**Stated problem:** How many lines in the entries below contain "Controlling"? Answer with the number only.

**Data to use:**
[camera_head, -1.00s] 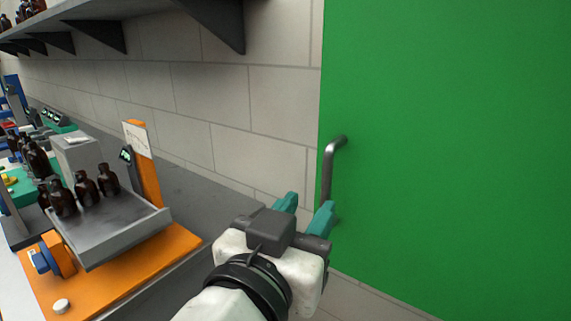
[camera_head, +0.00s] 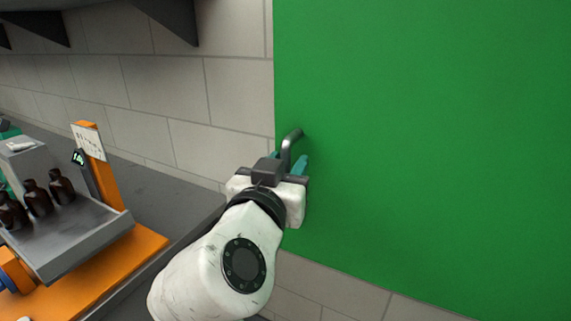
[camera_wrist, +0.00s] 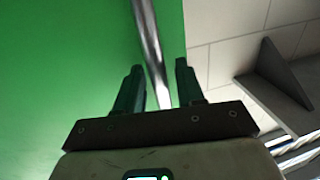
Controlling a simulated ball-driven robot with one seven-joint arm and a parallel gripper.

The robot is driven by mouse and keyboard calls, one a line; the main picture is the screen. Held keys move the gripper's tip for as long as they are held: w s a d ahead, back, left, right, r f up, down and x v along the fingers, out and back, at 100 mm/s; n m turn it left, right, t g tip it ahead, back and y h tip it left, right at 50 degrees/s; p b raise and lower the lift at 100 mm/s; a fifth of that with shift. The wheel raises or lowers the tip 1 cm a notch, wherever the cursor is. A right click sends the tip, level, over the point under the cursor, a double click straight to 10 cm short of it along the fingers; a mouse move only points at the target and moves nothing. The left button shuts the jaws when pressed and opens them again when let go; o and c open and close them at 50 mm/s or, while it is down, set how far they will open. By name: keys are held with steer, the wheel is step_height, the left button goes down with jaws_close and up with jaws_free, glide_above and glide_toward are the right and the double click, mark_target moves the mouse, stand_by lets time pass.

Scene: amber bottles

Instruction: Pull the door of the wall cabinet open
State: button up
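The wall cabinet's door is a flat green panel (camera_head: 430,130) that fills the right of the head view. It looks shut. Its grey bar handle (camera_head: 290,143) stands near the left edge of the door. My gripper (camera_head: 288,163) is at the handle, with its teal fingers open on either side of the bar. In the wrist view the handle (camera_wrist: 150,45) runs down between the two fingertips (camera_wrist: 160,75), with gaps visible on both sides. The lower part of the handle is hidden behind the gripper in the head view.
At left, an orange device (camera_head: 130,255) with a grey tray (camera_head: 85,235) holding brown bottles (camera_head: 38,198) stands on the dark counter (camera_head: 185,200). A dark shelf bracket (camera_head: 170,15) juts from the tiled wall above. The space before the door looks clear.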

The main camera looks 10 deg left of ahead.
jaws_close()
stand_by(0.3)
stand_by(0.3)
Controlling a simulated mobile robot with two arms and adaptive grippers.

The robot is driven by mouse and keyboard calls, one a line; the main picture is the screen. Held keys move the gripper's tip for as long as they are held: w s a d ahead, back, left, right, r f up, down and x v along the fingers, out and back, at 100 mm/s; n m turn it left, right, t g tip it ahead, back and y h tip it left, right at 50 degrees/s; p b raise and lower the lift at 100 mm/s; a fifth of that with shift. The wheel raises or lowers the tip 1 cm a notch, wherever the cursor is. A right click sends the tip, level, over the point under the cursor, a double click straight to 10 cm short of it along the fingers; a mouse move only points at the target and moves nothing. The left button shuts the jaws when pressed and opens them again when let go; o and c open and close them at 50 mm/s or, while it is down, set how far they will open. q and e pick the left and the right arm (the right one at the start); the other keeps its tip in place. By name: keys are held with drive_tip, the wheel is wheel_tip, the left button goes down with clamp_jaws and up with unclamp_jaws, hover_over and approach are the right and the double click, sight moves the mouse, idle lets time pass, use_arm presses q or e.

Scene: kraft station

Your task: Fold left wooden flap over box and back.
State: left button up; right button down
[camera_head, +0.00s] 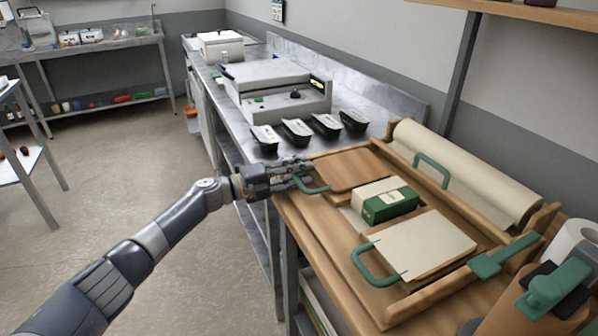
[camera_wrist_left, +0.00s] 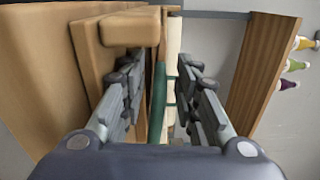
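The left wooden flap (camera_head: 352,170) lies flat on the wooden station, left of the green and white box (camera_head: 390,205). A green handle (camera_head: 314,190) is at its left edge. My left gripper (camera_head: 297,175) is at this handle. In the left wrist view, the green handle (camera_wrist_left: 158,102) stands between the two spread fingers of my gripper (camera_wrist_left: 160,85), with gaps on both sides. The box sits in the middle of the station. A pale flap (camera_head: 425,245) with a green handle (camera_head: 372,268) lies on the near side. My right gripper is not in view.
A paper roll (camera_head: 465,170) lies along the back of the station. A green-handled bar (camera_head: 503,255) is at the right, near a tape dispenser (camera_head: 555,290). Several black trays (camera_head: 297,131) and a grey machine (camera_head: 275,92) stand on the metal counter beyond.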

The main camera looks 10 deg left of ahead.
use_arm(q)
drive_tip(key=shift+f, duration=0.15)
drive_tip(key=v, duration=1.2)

**Response to the exercise:** 2